Le classifiche sono sempre un trucco per manipolare un'informazione. Cosa succede
se cambio il periodo di calcolo? O il tipo di fondo? La classifica questo non lo
dice, ma spessissimo è quello che fa la differenza. E' come dire che
un anno il cinema italiano ha incassato di più di quello straniero: vuol
forse dire che è anche più bello?
Un po' come accadeva una volta a proposito dei fondi comuni, quando sulla stampa
apparivano delle pseudo indagini che annunciavano: "I fondi della società
X hanno reso di più di quelli della società Y", facendo un
calderone unico come se investire in Bot italiani o in azioni cinesi fosse la
stessa cosa. Poi magari la società X aveva per caso un prodotto sulle
azioni cinesi (che magari quell'anno, sempre per puro caso, erano andate particolarmente
bene e che tirava su la media generale della casa) ed ecco che i pessimi fondi
obbligazionari della stessa società X ne beneficiavano in popolarità
a scapito dell'ignavo risparmiatore.
Su tutti i fronti poi ci sono terrorismi vari, come quelli suscitati dai fanatici
anti INPS, che sbraitano contro il passaggio del TFR all'ente pubblico come
fosse un indice di insicurezza in più per i lavoratori, ma che dimenticano
che già oggi a fornire la garanzia del TFR in caso di fallimento aziendale
non è altri che l'INPS attraverso un fondo finanziato dalle aziende.

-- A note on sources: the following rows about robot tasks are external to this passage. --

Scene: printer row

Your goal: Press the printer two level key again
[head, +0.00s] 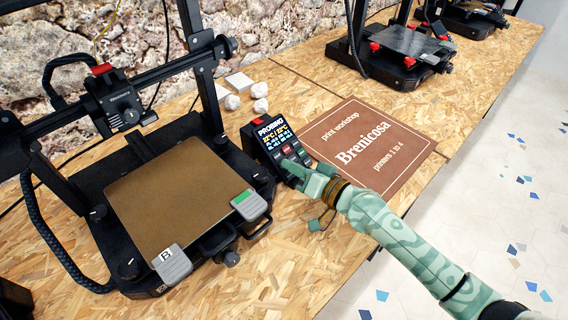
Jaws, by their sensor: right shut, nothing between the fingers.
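The near printer's black control box (249,143) stands on the bench to the right of its bed. Its lit screen (271,131) reads "PROBING" with 22°C figures below. Under the screen is a panel of small keys, one of them red (286,149). My right gripper (289,165) is shut and empty, its fingertips at the lower part of this key panel. The fingers cover some of the keys, so I cannot tell which key they touch or whether it is pressed. My left gripper is out of view.
The near printer's brown bed (165,198) carries a grey clip marked B (171,262) and a green-and-grey clip (249,204). A brown "Brenicosa" mat (405,165) lies right of the control box. White lumps (260,106) lie behind it. Other printers (401,50) stand farther back.

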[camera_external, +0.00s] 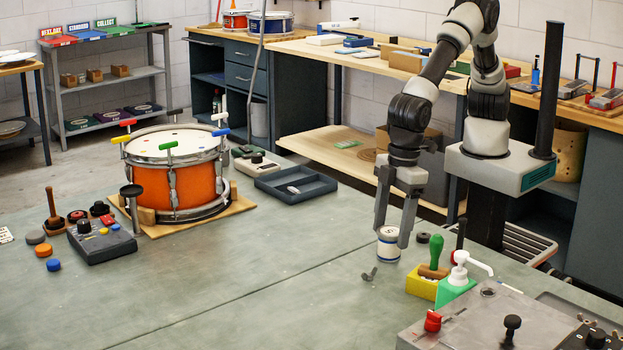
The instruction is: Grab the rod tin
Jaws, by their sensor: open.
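A small round tin (388,246), white with a dark blue band, stands upright on the grey-green bench; I take it for the rod tin, though its label is too small to read. My gripper (391,239) points straight down over it with its fingers spread. One finger shows at the tin's left and the other at its right front, covering part of its right side. I cannot tell whether either finger touches the tin.
A dark wing nut (370,274) lies just in front of the tin. A yellow block (423,287) with a green-handled tool and a white pump bottle (460,268) stand to the right. An orange drum (175,172) and a dark tray (295,184) are left. The bench's front middle is clear.

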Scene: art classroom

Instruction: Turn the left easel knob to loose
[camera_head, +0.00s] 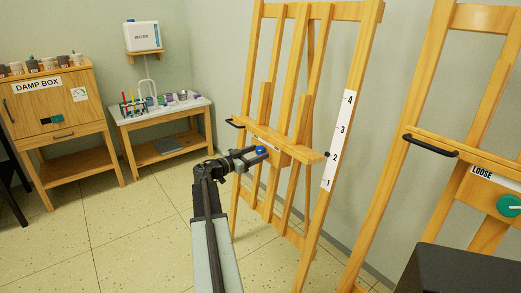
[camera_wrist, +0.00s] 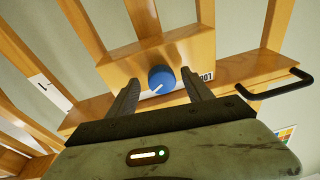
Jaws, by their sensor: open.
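The left easel (camera_head: 290,151) carries a blue round knob (camera_head: 261,150) on its lower crosspiece. The blue knob also shows in the wrist view (camera_wrist: 162,78), on a wooden block, with a pale pointer line slanting to the lower left. My gripper (camera_head: 254,155) is at the knob in the head view. In the wrist view my gripper (camera_wrist: 161,77) is open, its fingers on either side of the knob with gaps visible. The white label (camera_wrist: 206,77) beside the knob is partly hidden by the right finger.
A second easel (camera_head: 440,140) at right has a green knob (camera_head: 509,205) and a LOOSE label (camera_head: 482,173). Black handles (camera_head: 431,149) stick out from the easels. A damp box (camera_head: 52,100) and a side table (camera_head: 160,112) stand at left; the floor between is clear.

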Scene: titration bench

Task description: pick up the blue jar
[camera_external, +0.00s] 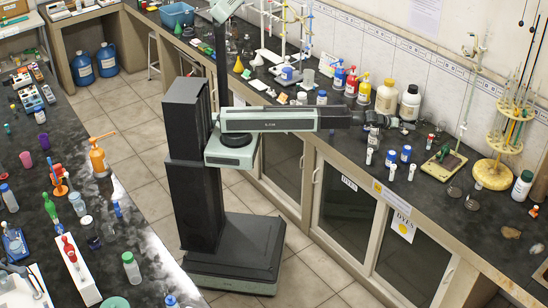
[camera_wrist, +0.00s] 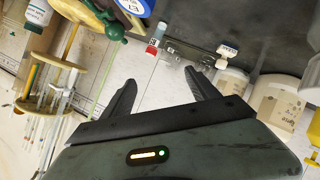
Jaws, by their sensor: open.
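A round blue-and-white thing (camera_wrist: 134,6) is cut off by the top edge there.
White vials (camera_external: 369,156) stand beside the jars. Bottles (camera_external: 386,97) line the wall behind the arm. Bare bench (camera_external: 340,150) lies left of the vials.

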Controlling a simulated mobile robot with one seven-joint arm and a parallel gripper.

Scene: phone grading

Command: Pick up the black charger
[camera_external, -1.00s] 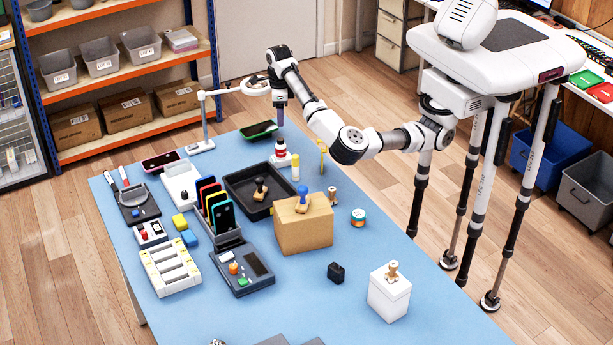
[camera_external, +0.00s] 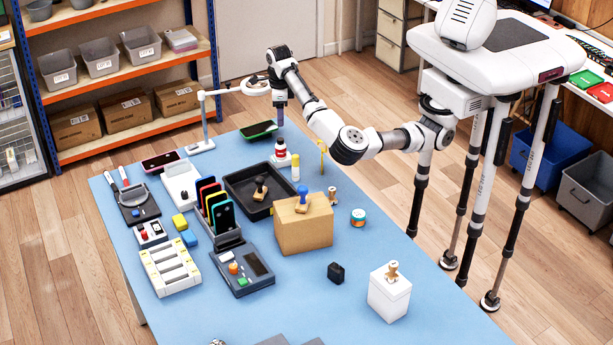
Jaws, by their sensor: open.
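The black charger (camera_external: 336,273) looks like a small dark block. It stands alone on the blue table (camera_external: 300,300), between the cardboard box and the white box. My gripper (camera_external: 280,122) is at the far end of the table, above its far edge near the green-screened phone, well away from the charger. It points down and is open; its fingertips are small in this view. Nothing shows between them that I can make out.
A cardboard box (camera_external: 304,232) with a stamp on top stands behind the charger. A white box (camera_external: 389,294) with a wooden stamp stands to its right. A black tray (camera_external: 240,203), phone rack (camera_external: 227,236) and lamp (camera_external: 205,118) stand farther back. The table around the charger is clear.

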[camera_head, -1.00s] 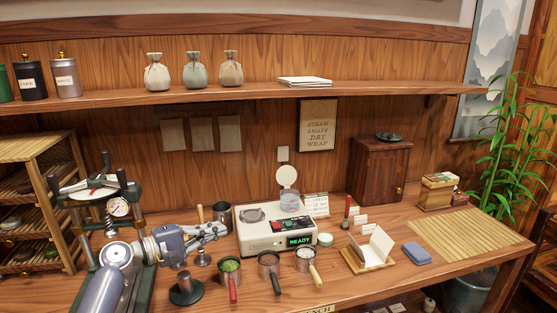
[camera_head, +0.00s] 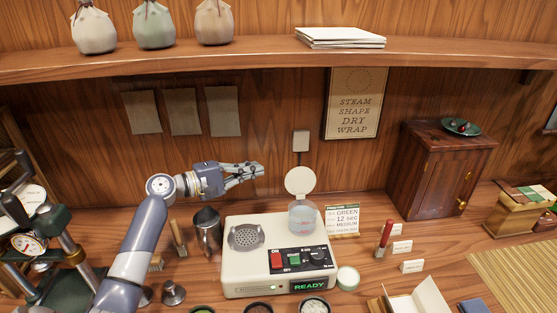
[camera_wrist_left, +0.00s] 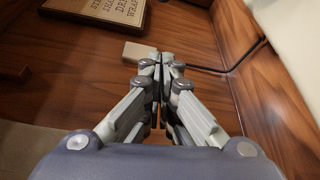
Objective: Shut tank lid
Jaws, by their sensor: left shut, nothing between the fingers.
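The tank lid (camera_head: 299,181) is a round pale disc standing up, open, at the back of the clear water tank (camera_head: 302,216). The tank sits in the back right of the cream steamer unit (camera_head: 278,256), whose display reads READY. My left gripper (camera_head: 262,170) is shut and empty in the head view, up and to the left of the lid and apart from it. The wrist view also shows its closed fingers (camera_wrist_left: 161,62). The lid cannot be clearly made out in the wrist view. My right gripper is not in view.
A steel pitcher (camera_head: 208,232) stands left of the steamer. A small round pale tin (camera_head: 347,278) and a recipe card (camera_head: 342,220) stand to its right. A wall shelf (camera_head: 260,62) runs above. A wall outlet (camera_head: 300,141) is behind the lid.

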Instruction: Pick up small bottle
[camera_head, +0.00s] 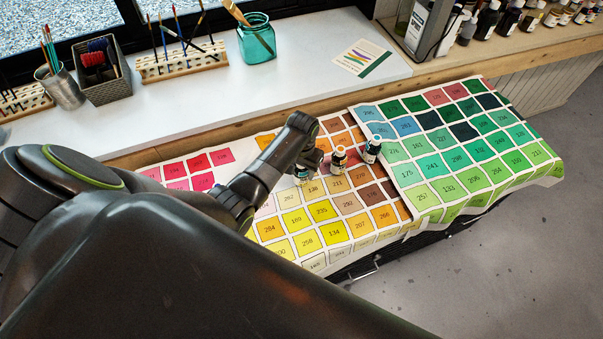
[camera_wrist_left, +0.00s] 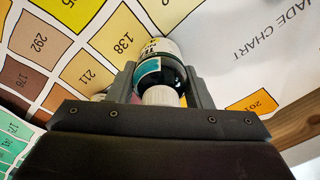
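A small dark bottle with a teal and white label and a white cap (camera_wrist_left: 158,68) is between the fingers of my left gripper (camera_wrist_left: 163,82) in the wrist view. The fingers lie close on both sides of it, and I cannot tell whether they press on it. In the head view my left gripper (camera_head: 303,174) is low over the colour chart, with part of a small bottle showing at its tip. Two more small dark bottles, a near one (camera_head: 338,160) and a farther one (camera_head: 372,150), stand just to the right. My right gripper is not in view.
Colour charts (camera_head: 340,205) cover the surface around the bottles. Behind is a white ledge (camera_head: 310,80) with a teal jar (camera_head: 257,42), a brush rack (camera_head: 181,63) and a dark basket (camera_head: 101,73). Several bottles stand at the top right. The green chart (camera_head: 465,150) is clear.

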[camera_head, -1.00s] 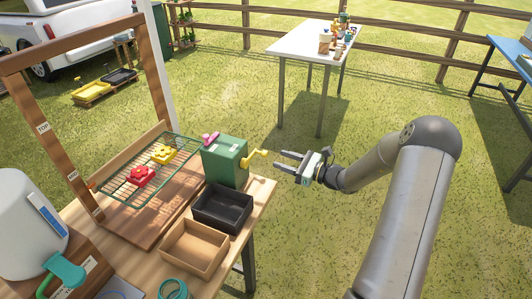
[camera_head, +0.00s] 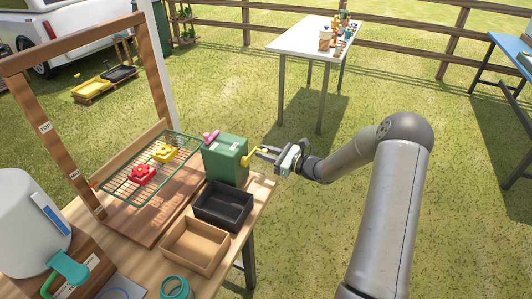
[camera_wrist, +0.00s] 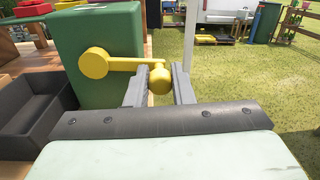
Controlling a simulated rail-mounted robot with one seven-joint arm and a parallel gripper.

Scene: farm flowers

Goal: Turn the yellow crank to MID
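The yellow crank (camera_head: 250,157) is on the right side of the green box (camera_head: 226,163). In the wrist view its round hub (camera_wrist: 94,62) is on the box face, and its arm runs roughly level to the right, ending in a yellow knob (camera_wrist: 160,80). My gripper (camera_head: 262,152) is at the knob end of the crank. In the wrist view my gripper (camera_wrist: 159,88) is open, its two fingers on either side of the knob, with a gap visible at least on the right.
A pink part (camera_head: 211,137) sits on top of the box. A black tray (camera_head: 223,205) and a wooden tray (camera_head: 195,246) stand in front of it. A green wire rack (camera_head: 120,181) with red and yellow flowers is at left. Open grass lies right of the bench.

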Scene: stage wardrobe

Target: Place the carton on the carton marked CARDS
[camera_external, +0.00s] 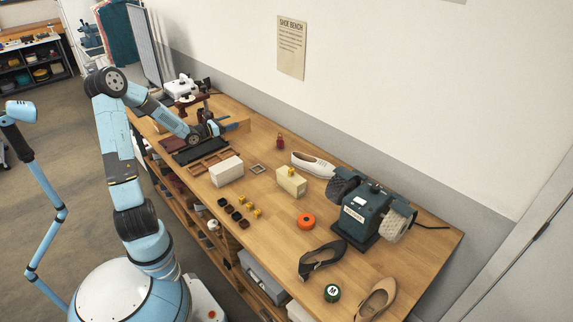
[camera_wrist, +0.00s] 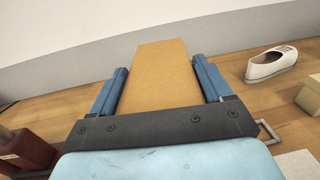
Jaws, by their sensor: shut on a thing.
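My gripper (camera_wrist: 160,72) is shut on a tan carton (camera_wrist: 160,80), which stands between its two blue fingers in the wrist view. In the external view my gripper (camera_external: 222,125) is over the far left part of the bench, with the tan carton (camera_external: 241,122) partly hidden behind it. A white carton (camera_external: 227,172) lies on the bench nearer the front edge. A cream carton (camera_external: 291,184) with a small yellow thing on top stands to its right; a cream box (camera_wrist: 311,96) shows at the wrist view's right edge. I cannot read CARDS on any carton.
The wooden bench (camera_external: 262,208) runs along the wall. A white shoe (camera_external: 312,163), a red padlock-like thing (camera_external: 280,142), a small square frame (camera_external: 257,169) and a dark green machine (camera_external: 365,212) stand on it. Small dark and yellow blocks lie near the front edge.

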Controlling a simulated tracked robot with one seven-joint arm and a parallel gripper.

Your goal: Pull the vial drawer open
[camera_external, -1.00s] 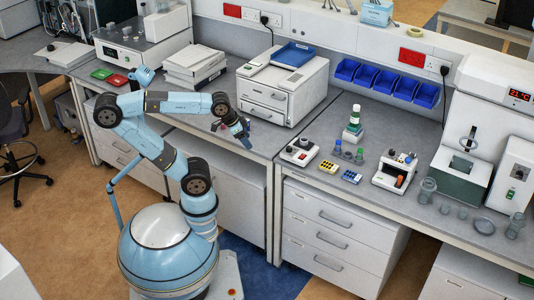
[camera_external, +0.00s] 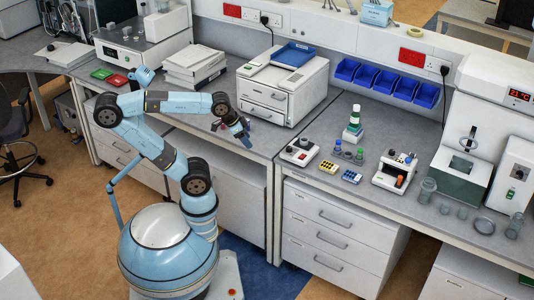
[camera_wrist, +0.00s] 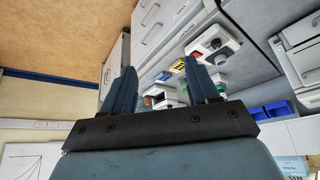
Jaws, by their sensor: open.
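A white two-drawer unit (camera_external: 282,86) stands on the bench behind my gripper. Both of its drawers look shut, each with a small dark handle. It also shows at the right edge of the wrist view (camera_wrist: 300,58). A larger under-bench cabinet (camera_external: 331,235) has several shut drawers with bar handles, and it shows at the top of the wrist view (camera_wrist: 148,22). I cannot tell which of these is the vial drawer. My gripper (camera_external: 243,131) is over the bench's front edge, in front of the small unit and apart from it. Its blue fingers (camera_wrist: 158,80) are spread with nothing between them.
A blue tray (camera_external: 294,55) lies on the small unit. Stacked white binders (camera_external: 194,66) stand left of it.

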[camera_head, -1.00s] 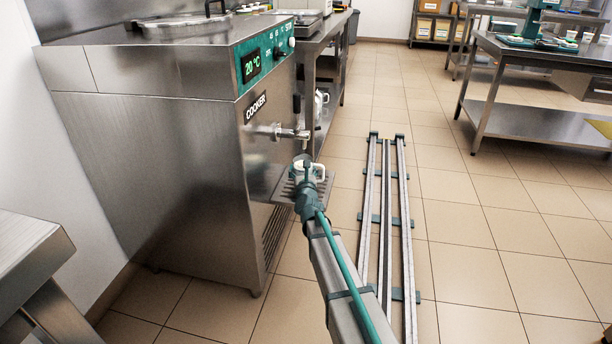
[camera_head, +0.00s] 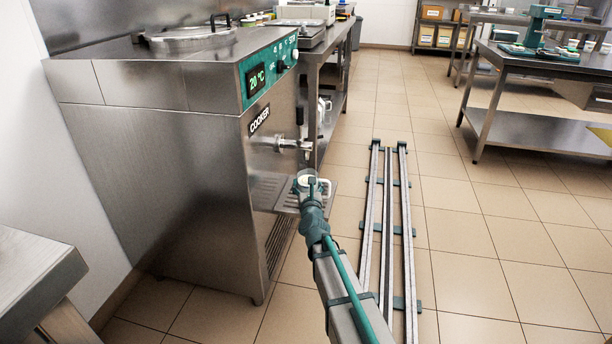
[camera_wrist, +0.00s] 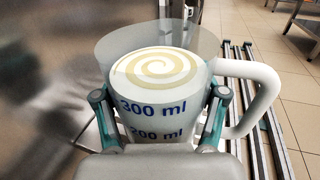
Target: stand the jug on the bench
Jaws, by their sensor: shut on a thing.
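My gripper (camera_wrist: 160,95) is shut on the jug (camera_wrist: 155,128), one finger on each side of its body. The jug is clear-walled and upright, with a white handle on the right and blue "300 ml" and "200 ml" marks. It holds a pale cream mix with a tan swirl on top. In the head view the jug (camera_head: 307,178) is small, below the cooker's tap (camera_head: 292,144) and over the drip shelf (camera_head: 287,198). I cannot tell whether it touches the shelf. A steel bench (camera_head: 328,62) stands behind the cooker, another (camera_head: 545,62) at the right.
The steel cooker (camera_head: 180,170) reading 20 °C fills the left. Floor rails (camera_head: 388,230) run beside my arm. The right bench carries a teal machine (camera_head: 541,25) and small items. A steel table corner (camera_head: 35,265) is at the lower left. Tiled floor between is open.

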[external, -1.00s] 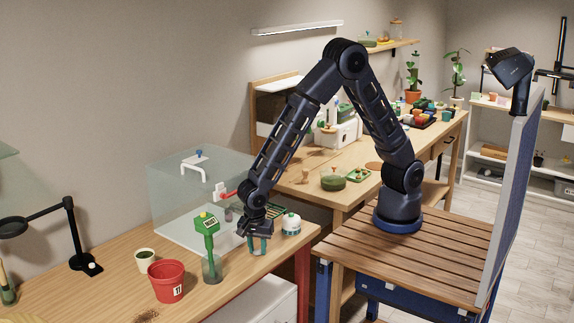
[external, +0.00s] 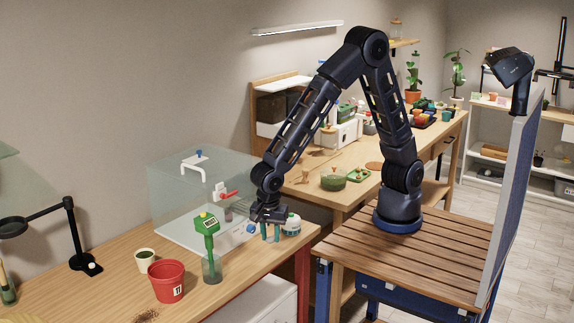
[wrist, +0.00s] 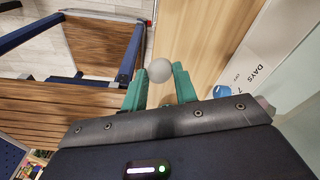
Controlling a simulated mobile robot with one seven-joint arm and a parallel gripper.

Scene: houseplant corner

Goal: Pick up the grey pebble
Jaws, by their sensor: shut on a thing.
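The grey pebble (wrist: 159,70) is a smooth, pale, rounded thing in the wrist view. It sits between the tips of my gripper's two teal fingers (wrist: 160,82). My gripper is shut on it. In the external view my gripper (external: 270,238) points down over the right part of the near wooden table (external: 235,272), left of a white and green jar (external: 292,224). The pebble cannot be made out in the external view. I cannot tell exactly how far the fingertips are above the tabletop.
A clear tank (external: 170,200) stands behind and left of my gripper. A red pot (external: 167,283) and a cream cup (external: 146,260) are farther left.

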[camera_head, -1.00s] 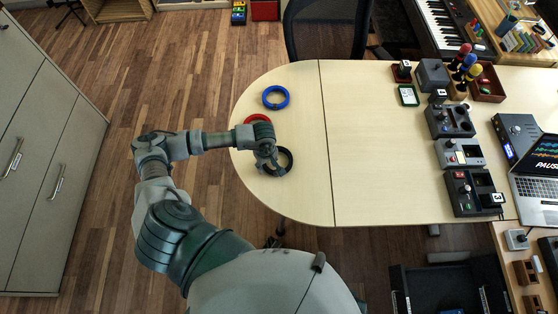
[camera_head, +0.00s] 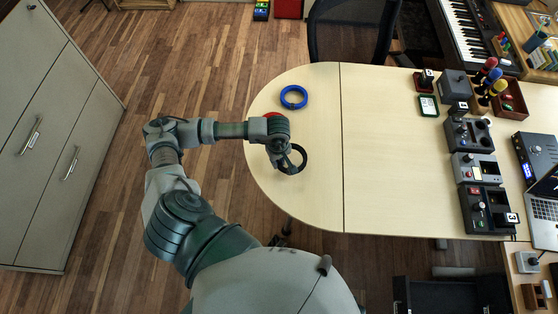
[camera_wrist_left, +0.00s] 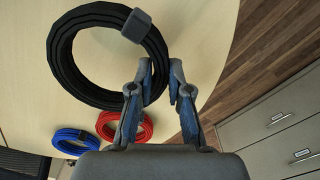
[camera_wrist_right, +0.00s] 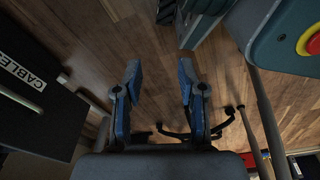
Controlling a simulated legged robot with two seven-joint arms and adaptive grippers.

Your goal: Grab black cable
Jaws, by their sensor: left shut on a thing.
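The black cable (camera_head: 304,157) is a coil at the rounded left end of the pale table (camera_head: 326,208). My left gripper (camera_head: 292,163) is over it and partly hides it in the head view. In the left wrist view, the black cable (camera_wrist_left: 66,60) is large and close, with a grey band at its top. There my left gripper (camera_wrist_left: 162,80) is shut on the coil's right side, one finger on each side. I cannot tell clearly how high the coil is above the table. My right gripper (camera_wrist_right: 158,78) is open and empty over the wooden floor.
A blue coil (camera_head: 282,98) and a red coil (camera_wrist_left: 108,124) lie on the table near the black one; my left arm mostly hides the red coil in the head view. Control boxes (camera_head: 487,208) line the table's right side. The table's middle is clear. A chair (camera_head: 350,35) stands behind.

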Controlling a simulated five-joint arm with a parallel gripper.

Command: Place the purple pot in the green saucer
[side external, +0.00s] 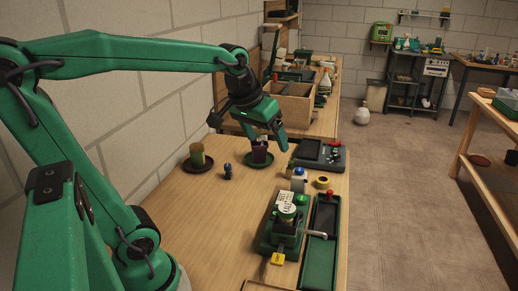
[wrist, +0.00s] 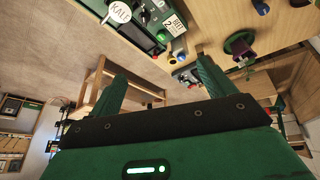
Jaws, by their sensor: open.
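The purple pot (side external: 259,153) stands in the dark green saucer (side external: 249,164) on the bench, looking upright. In the wrist view the purple pot (wrist: 243,49) shows at the upper right, with the green saucer (wrist: 231,38) around its base. My gripper (side external: 266,133) is just above and beside the pot in the side view, and partly covers the area over it. In the wrist view my gripper (wrist: 163,77) has its two fingers wide apart with nothing between them, and the pot lies outside the fingers, to the right.
A dark device (side external: 318,154), a tape roll (side external: 322,182) and green equipment (side external: 283,232) occupy the right. The bench's front left is clear.

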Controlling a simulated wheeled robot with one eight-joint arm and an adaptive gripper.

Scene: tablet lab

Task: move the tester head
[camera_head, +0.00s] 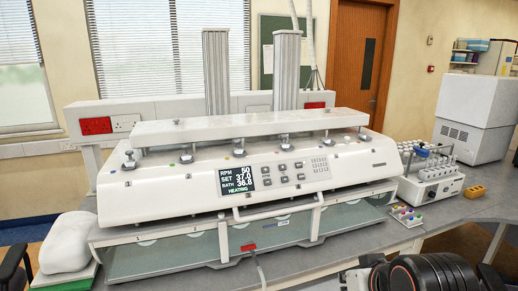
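The tester head (350,166) is a wide white housing with a sloped front panel. Its dark display (237,180) reads RPM 50, SET 37.0, BATH 36.8 and HEATING. A row of spindles with metal tops runs along it under a white top bar (250,126). A white bar handle (279,212) crosses the lower front edge. The head sits low, just above the greenish clear bath (172,254). Two grey ribbed columns (216,75) rise behind it. My gripper's fingertips are not visible.
A white device with tubes (433,186) and a small rack with coloured caps (407,216) stand right of the tester. A white bundle (65,242) is at the left. A grey cable (259,266) hangs from the bath's front.

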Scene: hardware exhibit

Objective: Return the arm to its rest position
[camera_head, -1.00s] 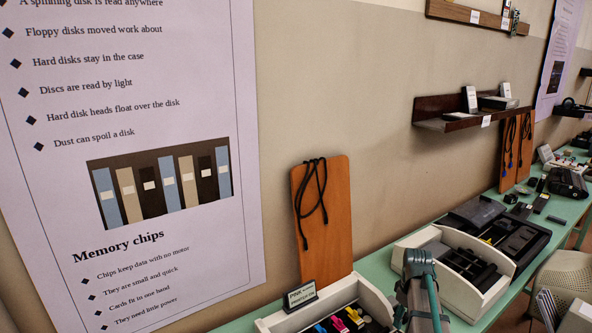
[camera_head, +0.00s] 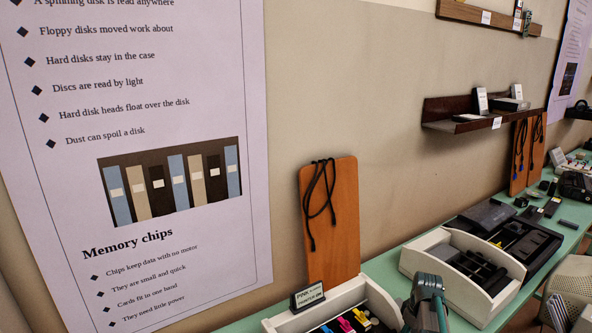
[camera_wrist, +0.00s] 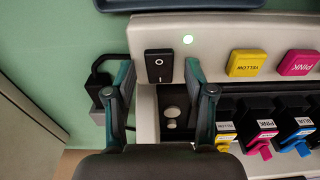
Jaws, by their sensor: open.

Poi c'è uno degli aspetti più sottovalutati dai dipendenti che
temono di perdere il capitale alla fine. Sulla necessità di una cultura
della rendita ho già detto la settimana scorsa. Ma torno un attimo su
questo argomento perché sta diventando uno dei più sentiti.
una posizione comprensibile che molti sentono come propria. Purtroppo credo
che questo ordine di idee finirà per creare un mare di guai tra 30 anni,
quando l'esercito di pensionati quali saremo si troverà con una scarsa
pensione pubblica ed un malloppo (tra l'altro tassato molto peggio dei fondi
pensione) in balia degli avventurieri di turno pronti a rifilargli le Argentina
del momento proprio per integrare la pensione, mandando a monte tutto l'accumulato,
mentre gli altri se ne stanno al caldo a ricevere una rendita inattaccabile
dagli avvoltoi. Oltretutto, e questo può essere uno degli aspetti chiave
specialmente per un lavoratore giovane, con il solo eventuale contributo del
datore di lavoro si costituisce un bel gruzzolo aggiuntivo. Se consideriamo
anche i rendimenti più elevati che si ottengono nel lungo periodo rispetto
al TFR e la possibilità di poter prelevare comunque la metà del
capitale, si "rischia" che chi ha molti anni davanti, ed un datore
che versa, abbia alla fine un capitale non troppo lontano da chi tiene il TFR
in azienda (un 1,5% extra annuo tra datore ed extrarendimenti, capitalizzato
per 30 anni dà il 56% in più!!!), ed in più la rendita.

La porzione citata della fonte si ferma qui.